Los discursos de esta campaña electoral están desconectados de lo que pasa en la economía y de lo que muy probablemente traerá el futuro próximo en este terreno. Si el electorado separa sabiamente el trigo de la cizaña, la nueva distribución del poder político que surja de esta elecciones puede ser el comienzo de una crítica democrática a las formas de diseñar y manejar las políticas económicas vigentes, las que han echado sus raíces en la lisiada democracia mexicana.

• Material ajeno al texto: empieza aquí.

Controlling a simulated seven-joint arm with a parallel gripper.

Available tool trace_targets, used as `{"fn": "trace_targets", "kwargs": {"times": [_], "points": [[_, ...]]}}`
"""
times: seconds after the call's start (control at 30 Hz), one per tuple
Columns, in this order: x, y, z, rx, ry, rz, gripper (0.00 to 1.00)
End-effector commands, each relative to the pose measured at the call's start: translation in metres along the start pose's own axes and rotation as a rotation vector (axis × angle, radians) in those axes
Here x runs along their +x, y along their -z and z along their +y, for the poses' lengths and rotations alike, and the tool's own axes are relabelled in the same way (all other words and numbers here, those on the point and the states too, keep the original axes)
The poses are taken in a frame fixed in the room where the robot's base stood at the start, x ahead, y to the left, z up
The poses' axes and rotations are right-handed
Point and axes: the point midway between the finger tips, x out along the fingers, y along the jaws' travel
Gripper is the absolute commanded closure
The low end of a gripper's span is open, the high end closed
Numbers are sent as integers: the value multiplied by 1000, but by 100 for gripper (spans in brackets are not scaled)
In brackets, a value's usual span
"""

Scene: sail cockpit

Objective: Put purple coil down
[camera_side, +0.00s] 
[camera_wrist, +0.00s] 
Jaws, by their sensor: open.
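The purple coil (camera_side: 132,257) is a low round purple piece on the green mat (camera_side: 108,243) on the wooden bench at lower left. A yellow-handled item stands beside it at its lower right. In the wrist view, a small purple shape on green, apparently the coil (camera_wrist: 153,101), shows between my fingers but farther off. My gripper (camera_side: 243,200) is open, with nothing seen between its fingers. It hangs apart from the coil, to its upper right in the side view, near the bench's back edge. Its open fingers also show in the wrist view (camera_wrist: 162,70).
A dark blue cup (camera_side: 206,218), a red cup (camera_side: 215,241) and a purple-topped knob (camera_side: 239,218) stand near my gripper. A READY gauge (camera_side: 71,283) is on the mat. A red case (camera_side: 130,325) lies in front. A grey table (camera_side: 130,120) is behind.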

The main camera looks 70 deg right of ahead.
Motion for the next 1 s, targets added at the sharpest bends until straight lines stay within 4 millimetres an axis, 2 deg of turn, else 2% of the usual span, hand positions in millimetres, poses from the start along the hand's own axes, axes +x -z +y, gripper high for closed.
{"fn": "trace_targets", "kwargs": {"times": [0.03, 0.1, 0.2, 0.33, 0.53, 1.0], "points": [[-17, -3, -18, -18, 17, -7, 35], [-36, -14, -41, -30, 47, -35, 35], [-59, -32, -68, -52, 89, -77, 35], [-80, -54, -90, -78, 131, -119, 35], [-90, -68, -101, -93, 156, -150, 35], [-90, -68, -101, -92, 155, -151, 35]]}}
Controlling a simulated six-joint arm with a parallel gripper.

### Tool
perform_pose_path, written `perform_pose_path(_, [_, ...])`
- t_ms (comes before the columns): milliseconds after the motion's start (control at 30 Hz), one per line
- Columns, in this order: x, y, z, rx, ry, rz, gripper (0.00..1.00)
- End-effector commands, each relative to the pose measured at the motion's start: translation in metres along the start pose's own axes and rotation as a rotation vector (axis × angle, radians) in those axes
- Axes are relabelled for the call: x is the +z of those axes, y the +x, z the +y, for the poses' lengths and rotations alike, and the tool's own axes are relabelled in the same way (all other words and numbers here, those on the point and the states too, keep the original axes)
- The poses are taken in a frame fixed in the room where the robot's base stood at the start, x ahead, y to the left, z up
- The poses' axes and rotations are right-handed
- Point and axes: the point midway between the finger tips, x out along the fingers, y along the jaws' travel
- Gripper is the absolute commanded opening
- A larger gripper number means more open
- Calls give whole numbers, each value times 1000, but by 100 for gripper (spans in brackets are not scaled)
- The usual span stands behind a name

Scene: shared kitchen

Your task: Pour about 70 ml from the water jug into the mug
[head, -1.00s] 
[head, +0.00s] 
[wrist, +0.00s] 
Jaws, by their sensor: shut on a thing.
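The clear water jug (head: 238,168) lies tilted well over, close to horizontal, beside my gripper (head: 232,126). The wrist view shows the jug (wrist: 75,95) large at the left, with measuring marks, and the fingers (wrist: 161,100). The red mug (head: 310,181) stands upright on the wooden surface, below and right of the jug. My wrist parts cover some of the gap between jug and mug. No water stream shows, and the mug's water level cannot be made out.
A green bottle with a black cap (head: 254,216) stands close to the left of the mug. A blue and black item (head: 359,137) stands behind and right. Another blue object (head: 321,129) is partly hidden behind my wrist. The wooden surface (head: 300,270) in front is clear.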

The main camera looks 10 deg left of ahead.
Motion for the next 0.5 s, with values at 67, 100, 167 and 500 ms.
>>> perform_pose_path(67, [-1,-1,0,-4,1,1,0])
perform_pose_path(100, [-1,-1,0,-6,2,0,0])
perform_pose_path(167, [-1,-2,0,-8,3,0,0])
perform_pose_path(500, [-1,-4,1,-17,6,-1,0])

No hay razones para creer, esperar o anticipar que después del 7 de junio se pueda dar un cambio radical en la distribución del poder político y económico sólo por medio de las elecciones. El avance político democrático las supone y exige, y su perfeccionamiento siempre es posible, sin duda alguna, pero la democracia social y económica demanda más y mejores instrumentos de lucha de las mayorías. Las movilizaciones recientes de los explotados jornaleros de San Quintín en Baja California son un ejemplo vivo de que no todo vendrá de la acción electoral.
La tormenta económica advertida por Videgaray y Carstens al comienzo de estos comicios podría abrir una oportunidad histórica para redefinir los medios y fines de la política económica, la que exprese un modelo de sociedad alternativo al actual, excluyente y corrupto hasta la médula de los huesos. Ojalá que el saldo electoral favorezca e impulse esta oportunidad, cuyo centro de atención y progreso tiene que ser el pago de la deuda histórica con los pobres y las clases medias empobrecidas, sin regatear un apoyo activo a los micro y pequeños empresarios.
La justicia distributiva del ingreso y la riqueza no es sólo un imperativo ético, es también una condición para la elevar la eficiencia económica del país en un mundo global más competitivo, con nuevas y duras reglas de sobrevivencia.
Sin una visión democrática que la envuelva, la política económica se queda siempre como un arrogante ejercicio del poder tecnocrático, distante y ajeno a las necesidades básicas del país de las mayorías ¿A poco no?